▸ Material:
START

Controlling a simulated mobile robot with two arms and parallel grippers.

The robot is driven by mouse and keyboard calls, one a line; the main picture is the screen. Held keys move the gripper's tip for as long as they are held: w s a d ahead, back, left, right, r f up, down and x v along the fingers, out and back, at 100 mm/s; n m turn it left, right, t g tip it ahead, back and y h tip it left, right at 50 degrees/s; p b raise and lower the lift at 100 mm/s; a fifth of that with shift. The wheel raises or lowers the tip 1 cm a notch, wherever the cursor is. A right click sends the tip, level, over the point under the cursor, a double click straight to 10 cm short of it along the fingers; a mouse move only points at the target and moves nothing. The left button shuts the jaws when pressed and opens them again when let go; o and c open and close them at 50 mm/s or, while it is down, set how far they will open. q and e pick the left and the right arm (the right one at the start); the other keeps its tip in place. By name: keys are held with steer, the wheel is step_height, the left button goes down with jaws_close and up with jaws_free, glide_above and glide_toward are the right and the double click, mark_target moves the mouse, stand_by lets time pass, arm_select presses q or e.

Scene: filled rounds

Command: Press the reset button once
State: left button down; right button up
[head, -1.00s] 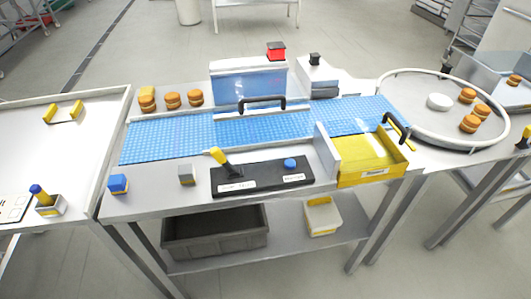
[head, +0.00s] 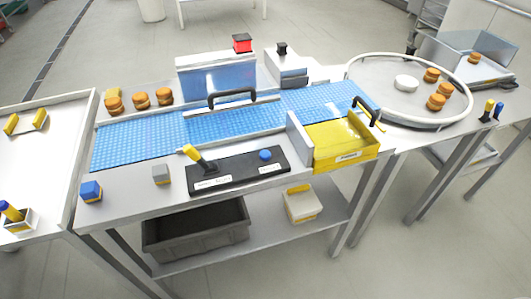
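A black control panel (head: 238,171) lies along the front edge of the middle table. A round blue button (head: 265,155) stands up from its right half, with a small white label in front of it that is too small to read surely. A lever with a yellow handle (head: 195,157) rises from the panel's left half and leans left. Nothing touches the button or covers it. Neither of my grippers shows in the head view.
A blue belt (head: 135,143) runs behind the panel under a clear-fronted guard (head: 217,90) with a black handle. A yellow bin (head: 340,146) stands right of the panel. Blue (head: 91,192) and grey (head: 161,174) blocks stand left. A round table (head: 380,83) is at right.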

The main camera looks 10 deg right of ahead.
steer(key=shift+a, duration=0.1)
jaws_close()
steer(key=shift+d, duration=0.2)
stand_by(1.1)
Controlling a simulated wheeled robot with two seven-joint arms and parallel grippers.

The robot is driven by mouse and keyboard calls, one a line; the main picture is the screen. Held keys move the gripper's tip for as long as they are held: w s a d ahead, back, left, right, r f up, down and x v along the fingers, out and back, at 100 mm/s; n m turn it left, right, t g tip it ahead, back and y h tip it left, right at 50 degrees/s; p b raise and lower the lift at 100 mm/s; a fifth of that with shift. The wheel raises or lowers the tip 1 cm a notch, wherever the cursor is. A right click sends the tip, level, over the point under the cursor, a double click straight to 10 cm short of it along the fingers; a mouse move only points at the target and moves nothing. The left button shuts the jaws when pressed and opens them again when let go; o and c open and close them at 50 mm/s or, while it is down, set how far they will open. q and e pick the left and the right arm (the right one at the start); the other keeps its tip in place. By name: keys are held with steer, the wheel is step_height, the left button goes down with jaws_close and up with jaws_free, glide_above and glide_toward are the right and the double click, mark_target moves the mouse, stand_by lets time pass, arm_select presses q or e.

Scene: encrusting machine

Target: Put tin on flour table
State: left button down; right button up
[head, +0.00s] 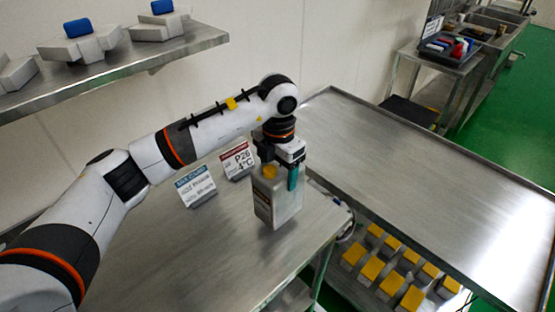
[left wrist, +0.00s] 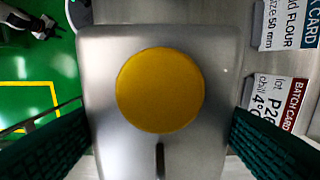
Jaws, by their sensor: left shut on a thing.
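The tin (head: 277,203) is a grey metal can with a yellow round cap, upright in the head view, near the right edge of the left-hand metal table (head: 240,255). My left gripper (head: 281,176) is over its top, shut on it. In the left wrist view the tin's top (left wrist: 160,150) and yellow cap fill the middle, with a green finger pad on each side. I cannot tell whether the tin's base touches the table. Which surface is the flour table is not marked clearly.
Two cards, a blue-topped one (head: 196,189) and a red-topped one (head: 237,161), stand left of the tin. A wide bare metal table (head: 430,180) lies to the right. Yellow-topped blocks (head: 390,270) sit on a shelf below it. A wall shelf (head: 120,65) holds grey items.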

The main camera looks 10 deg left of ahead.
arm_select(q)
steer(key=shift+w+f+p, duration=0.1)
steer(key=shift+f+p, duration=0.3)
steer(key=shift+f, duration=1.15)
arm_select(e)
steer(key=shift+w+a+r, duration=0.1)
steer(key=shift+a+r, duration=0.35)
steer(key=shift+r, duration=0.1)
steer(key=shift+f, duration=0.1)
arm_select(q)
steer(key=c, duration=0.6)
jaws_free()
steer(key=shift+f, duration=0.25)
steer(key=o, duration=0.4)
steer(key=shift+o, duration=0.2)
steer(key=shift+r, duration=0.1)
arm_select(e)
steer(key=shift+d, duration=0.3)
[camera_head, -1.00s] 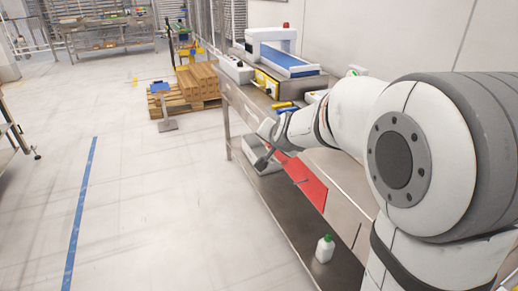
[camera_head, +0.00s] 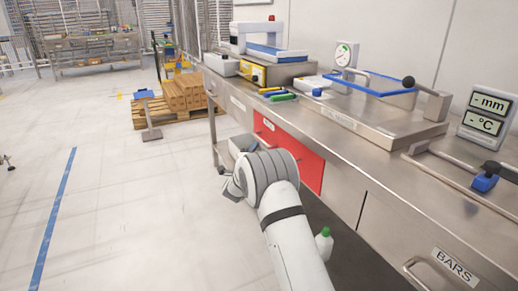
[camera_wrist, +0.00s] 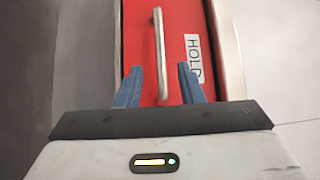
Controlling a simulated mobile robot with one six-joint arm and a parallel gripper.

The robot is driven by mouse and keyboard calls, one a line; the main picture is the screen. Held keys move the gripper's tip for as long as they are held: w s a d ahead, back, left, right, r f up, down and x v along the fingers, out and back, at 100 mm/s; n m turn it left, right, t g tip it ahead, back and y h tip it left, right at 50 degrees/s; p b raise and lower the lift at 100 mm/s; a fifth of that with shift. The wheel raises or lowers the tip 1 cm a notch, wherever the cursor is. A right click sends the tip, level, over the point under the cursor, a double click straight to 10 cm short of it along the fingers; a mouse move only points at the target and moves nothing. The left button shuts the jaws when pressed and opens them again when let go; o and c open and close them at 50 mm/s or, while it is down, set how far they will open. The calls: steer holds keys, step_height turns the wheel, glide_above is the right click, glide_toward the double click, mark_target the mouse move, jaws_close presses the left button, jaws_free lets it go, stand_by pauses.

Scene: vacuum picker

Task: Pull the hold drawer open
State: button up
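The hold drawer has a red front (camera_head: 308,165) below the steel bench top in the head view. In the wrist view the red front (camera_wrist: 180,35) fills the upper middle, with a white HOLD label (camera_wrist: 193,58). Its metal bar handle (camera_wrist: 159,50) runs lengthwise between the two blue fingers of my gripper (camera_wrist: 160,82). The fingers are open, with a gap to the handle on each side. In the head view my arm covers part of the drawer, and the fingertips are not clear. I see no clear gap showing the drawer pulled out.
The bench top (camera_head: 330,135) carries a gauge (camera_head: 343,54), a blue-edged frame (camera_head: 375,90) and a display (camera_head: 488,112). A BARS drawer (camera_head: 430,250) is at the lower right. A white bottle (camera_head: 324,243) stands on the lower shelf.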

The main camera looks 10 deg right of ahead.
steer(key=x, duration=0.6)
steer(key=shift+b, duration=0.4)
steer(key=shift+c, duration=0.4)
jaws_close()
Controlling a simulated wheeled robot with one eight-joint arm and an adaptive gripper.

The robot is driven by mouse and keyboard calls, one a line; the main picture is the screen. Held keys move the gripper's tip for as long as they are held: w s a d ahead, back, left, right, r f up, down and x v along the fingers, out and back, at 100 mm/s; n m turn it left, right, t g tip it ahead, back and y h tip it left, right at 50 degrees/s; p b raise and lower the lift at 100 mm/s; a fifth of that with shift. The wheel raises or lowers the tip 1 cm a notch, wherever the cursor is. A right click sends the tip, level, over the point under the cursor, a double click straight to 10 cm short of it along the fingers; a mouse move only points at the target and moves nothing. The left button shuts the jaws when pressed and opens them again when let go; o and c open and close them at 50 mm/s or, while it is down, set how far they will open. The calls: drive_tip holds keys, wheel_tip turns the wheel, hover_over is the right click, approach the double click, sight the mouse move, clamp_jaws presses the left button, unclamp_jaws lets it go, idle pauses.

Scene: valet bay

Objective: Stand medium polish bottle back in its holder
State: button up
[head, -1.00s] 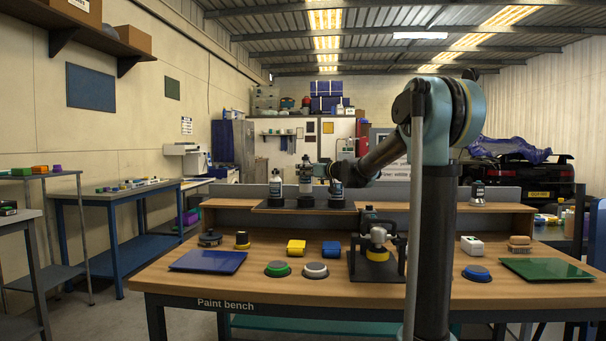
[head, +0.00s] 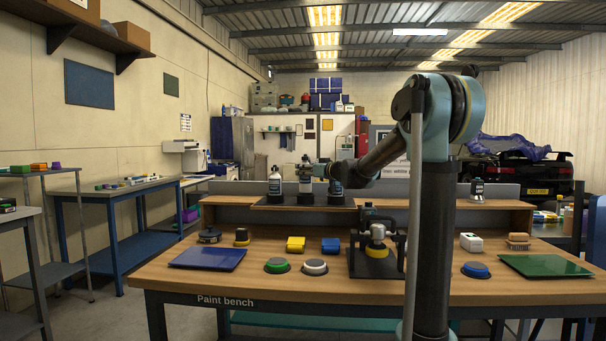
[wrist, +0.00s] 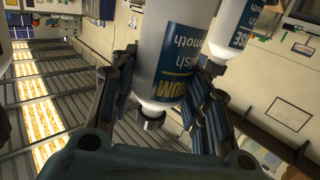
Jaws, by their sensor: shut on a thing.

END

Collect each line holding the string "Controlling".

Controlling a simulated mobile robot with two arms and parallel grippers.
Controlling a simulated wheeled robot with two seven-joint arms and parallel grippers.
Controlling a simulated mobile robot with one six-joint arm and a parallel gripper.
Controlling a simulated wheeled robot with one eight-joint arm and an adaptive gripper.

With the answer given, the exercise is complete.